|Photograph: Richard Saker for the Observer|
"One of the main reasons for taking the role was because it was so moving and honest," says Pearson over a lunch of fish and chips in a south London cafe. "For me, the film is about what the world looks like without knowledge and without prejudice. It's about seeing the world through alien eyes, I guess."
More importantly, Under the Skin gave Pearson an opportunity to challenge what he sees as the stigma surrounding representations of disfigurement on screen. "There's a lot of fear around the unknown. If I can try to be as normal as possible and show there's nothing to fear – either on film or day to day, going round the corner to go shopping for milk – then the more people see it in wider society, the less stigma there is. If I just sit at home and mope, hugging the dog and crying, nothing's going to change."
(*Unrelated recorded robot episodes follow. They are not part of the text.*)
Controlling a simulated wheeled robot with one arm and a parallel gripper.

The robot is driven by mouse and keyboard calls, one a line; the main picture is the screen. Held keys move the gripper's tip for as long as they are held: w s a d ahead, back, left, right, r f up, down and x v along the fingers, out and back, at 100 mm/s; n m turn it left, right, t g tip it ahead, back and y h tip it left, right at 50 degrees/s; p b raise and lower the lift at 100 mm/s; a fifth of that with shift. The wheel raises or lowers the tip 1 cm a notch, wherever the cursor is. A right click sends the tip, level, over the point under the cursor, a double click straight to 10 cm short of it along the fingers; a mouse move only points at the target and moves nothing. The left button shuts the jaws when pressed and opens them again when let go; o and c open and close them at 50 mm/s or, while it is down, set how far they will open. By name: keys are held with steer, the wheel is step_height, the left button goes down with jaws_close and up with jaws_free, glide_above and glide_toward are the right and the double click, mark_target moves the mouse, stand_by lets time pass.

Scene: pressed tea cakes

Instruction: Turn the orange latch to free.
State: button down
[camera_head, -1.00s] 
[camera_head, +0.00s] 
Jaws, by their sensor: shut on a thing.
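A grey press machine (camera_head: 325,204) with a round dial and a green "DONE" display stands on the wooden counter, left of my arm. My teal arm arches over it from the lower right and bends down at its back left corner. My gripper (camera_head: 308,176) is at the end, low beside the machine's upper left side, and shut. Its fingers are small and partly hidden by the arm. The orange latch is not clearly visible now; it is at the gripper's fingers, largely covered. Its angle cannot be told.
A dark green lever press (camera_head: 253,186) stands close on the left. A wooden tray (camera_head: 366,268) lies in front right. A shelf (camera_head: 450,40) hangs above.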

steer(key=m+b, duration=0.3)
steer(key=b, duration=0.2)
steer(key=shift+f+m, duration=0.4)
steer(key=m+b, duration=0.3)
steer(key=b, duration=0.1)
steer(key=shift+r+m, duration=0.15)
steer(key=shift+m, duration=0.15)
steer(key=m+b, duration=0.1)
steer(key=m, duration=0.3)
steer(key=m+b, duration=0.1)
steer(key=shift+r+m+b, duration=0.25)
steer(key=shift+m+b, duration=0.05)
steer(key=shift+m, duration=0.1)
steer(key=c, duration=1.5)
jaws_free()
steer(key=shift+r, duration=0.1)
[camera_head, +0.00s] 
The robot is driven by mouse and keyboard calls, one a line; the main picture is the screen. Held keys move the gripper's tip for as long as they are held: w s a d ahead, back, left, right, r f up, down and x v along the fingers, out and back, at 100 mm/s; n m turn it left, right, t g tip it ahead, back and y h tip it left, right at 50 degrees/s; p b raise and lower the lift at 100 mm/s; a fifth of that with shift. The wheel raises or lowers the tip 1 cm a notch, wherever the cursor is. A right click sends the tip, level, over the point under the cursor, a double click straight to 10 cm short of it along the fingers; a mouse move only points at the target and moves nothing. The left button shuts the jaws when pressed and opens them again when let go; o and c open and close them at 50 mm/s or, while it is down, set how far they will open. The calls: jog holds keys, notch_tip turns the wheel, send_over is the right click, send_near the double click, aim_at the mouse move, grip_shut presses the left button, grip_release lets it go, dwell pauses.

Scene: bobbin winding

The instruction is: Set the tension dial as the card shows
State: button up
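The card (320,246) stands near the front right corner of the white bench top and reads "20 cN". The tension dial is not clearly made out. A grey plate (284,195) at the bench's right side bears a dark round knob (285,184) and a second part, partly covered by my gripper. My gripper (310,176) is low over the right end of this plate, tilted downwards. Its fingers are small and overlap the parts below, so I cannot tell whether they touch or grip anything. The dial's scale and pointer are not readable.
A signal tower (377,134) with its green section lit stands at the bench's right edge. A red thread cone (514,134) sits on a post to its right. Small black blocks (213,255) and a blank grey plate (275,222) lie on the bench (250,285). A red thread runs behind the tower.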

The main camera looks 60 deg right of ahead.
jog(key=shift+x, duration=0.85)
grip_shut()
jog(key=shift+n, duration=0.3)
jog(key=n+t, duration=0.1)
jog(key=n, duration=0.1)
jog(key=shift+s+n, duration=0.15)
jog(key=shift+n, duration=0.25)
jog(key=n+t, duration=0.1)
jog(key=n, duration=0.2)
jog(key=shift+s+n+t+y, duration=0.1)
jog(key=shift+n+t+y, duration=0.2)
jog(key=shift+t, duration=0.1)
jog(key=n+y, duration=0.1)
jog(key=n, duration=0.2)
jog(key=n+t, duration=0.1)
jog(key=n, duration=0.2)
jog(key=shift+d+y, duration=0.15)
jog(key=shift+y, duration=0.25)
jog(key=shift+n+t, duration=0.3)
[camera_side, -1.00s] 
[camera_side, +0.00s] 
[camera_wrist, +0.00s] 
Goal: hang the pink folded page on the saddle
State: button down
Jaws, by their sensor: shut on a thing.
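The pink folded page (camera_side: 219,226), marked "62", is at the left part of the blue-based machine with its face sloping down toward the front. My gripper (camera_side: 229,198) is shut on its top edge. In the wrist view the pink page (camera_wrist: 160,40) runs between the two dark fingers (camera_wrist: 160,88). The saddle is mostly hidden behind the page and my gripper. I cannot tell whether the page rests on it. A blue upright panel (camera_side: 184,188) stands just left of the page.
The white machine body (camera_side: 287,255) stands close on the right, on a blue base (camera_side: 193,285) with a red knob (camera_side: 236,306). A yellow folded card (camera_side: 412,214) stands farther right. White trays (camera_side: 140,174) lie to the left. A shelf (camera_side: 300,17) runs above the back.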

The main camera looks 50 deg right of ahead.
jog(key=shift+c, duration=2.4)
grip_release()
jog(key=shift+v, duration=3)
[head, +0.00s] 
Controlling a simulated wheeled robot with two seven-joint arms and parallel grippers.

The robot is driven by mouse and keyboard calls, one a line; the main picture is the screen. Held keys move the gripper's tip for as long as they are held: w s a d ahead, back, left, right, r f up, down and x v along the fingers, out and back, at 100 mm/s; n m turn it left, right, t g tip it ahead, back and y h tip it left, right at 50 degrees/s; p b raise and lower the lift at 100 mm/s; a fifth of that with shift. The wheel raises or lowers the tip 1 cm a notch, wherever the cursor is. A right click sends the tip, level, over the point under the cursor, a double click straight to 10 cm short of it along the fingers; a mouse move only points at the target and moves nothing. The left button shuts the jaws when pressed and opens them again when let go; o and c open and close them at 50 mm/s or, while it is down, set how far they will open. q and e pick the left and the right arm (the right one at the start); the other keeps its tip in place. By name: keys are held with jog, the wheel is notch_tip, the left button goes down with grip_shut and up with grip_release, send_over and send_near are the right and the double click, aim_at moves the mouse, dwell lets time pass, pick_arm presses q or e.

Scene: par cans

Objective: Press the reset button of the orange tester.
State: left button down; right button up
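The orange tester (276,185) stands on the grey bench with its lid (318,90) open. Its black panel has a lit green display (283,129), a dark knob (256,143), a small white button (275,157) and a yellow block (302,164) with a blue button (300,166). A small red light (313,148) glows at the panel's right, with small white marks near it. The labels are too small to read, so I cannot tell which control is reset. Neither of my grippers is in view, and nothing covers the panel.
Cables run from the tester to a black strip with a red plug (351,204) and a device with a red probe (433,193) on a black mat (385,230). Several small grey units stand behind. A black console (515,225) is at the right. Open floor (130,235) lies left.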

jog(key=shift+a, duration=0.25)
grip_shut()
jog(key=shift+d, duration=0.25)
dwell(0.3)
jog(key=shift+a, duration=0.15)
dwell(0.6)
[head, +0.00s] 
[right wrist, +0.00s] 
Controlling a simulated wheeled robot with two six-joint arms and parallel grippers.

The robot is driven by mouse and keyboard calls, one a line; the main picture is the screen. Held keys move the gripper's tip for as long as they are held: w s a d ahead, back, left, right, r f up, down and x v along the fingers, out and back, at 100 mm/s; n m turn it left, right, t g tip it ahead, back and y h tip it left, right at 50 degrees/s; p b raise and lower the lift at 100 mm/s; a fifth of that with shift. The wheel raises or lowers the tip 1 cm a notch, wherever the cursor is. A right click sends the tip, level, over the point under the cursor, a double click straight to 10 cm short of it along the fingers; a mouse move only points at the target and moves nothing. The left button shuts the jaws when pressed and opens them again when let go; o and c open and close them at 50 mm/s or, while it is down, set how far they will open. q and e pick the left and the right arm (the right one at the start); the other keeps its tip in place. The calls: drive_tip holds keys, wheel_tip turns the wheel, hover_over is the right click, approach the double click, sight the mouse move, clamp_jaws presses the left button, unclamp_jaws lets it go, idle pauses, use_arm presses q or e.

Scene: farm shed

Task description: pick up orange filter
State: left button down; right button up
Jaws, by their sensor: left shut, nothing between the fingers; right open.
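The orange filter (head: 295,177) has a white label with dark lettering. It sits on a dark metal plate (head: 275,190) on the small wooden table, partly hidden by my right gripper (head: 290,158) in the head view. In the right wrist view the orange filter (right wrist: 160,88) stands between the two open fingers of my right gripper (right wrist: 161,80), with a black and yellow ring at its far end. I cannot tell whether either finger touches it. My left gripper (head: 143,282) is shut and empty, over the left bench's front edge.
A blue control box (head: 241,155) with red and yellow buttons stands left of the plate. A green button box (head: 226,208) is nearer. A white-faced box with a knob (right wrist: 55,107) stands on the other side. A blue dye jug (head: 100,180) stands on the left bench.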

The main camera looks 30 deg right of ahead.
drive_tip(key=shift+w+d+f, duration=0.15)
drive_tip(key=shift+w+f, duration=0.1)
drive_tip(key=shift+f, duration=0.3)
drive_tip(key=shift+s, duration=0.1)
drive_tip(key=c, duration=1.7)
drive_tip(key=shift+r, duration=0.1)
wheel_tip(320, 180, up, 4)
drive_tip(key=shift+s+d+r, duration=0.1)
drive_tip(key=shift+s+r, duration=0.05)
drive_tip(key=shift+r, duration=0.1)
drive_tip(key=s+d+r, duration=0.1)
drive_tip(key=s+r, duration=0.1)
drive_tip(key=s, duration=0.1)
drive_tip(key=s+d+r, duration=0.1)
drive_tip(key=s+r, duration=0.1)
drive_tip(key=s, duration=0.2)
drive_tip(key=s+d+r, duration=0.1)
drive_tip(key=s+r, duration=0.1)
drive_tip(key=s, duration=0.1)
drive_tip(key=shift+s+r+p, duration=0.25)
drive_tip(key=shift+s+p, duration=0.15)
He points out that facial imperfections are often used as shorthand for evil in films, whether it be Blofeld's eye scar in James Bond or the villain in Disney's recent adaptation of The Lone Ranger, whose face was severely scarred and who was given what appeared to be a cleft palate in makeup. "It's always used very lazily," explains Pearson. "In an ideal world, actors with conditions would play the characters with these same conditions, but that's a way off. Instead, film-makers tend to get a generic, 'normal' actor and use prosthetics. If they'd got Adam Sandler and blacked him up to play Nelson Mandela, there would have been an uproar ... but with scars and stuff, it seems like people are cool with that."